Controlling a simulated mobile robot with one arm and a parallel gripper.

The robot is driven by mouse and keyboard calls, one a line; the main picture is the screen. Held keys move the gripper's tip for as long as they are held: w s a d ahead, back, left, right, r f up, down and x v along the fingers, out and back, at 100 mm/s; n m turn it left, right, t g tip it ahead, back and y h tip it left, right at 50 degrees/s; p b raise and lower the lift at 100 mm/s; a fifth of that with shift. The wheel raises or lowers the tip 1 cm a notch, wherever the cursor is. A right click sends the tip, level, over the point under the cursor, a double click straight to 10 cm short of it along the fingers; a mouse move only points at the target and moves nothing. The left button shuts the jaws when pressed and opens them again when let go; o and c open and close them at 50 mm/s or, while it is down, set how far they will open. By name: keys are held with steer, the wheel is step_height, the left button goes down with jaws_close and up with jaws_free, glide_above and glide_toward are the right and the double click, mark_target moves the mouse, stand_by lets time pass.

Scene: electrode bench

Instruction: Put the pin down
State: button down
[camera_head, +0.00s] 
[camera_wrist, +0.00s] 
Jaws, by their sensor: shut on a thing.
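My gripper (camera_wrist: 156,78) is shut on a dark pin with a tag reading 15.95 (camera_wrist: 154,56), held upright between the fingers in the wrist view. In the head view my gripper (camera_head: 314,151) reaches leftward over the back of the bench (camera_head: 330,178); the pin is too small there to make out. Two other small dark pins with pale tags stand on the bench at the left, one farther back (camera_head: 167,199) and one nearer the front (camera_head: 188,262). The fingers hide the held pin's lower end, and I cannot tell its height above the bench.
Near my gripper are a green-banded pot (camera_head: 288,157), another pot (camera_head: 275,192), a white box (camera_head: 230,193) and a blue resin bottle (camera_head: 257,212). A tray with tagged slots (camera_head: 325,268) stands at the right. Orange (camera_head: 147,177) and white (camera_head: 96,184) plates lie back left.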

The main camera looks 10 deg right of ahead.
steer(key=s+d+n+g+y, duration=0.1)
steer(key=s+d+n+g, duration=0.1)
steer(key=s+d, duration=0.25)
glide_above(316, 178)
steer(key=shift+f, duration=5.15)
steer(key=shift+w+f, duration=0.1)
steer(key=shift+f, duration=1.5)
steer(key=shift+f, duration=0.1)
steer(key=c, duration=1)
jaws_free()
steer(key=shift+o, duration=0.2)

» **REQUEST**
Transcribe the whole listing exactly.

» **RESPONSE TO THE EXERCISE**
Controlling a simulated mobile robot with one arm and a parallel gripper.

The robot is driven by mouse and keyboard calls, one a line; the main picture is the screen. Held keys move the gripper's tip for as long as they are held: w s a d ahead, back, left, right, r f up, down and x v along the fingers, out and back, at 100 mm/s; n m turn it left, right, t g tip it ahead, back and y h tip it left, right at 50 degrees/s; p b raise and lower the lift at 100 mm/s; a fifth of that with shift. The wheel raises or lowers the tip 1 cm a notch, wherever the cursor is. A right click sends the tip, level, over the point under the cursor, a double click straight to 10 cm short of it along the fingers; a mouse move only points at the target and moves nothing. The left button shuts the jaws when pressed and opens them again when let go; o and c open and close them at 50 mm/s or, while it is down, set how far they will open. By name: keys are held with steer, the wheel is step_height, the left button goes down with jaws_close and up with jaws_free, glide_above and glide_toward are the right and the double click, mark_target moves the mouse, stand_by lets time pass.

Scene: electrode bench

Instruction: Put the pin down
State: button down
[camera_head, +0.00s] 
[camera_wrist, +0.00s] 
Jaws, by their sensor: shut on a thing.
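My gripper (camera_wrist: 156,78) is shut on a dark pin with a tag reading 15.95 (camera_wrist: 154,56), held upright between the fingers in the wrist view. In the head view my gripper (camera_head: 314,151) reaches leftward over the back of the bench (camera_head: 330,178); the pin is too small there to make out. Two other small dark pins with pale tags stand on the bench at the left, one farther back (camera_head: 167,199) and one nearer the front (camera_head: 188,262). The fingers hide the held pin's lower end, and I cannot tell its height above the bench.
Near my gripper are a green-banded pot (camera_head: 288,157), another pot (camera_head: 275,192), a white box (camera_head: 230,193) and a blue resin bottle (camera_head: 257,212). A tray with tagged slots (camera_head: 325,268) stands at the right. Orange (camera_head: 147,177) and white (camera_head: 96,184) plates lie back left.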

The main camera looks 10 deg right of ahead.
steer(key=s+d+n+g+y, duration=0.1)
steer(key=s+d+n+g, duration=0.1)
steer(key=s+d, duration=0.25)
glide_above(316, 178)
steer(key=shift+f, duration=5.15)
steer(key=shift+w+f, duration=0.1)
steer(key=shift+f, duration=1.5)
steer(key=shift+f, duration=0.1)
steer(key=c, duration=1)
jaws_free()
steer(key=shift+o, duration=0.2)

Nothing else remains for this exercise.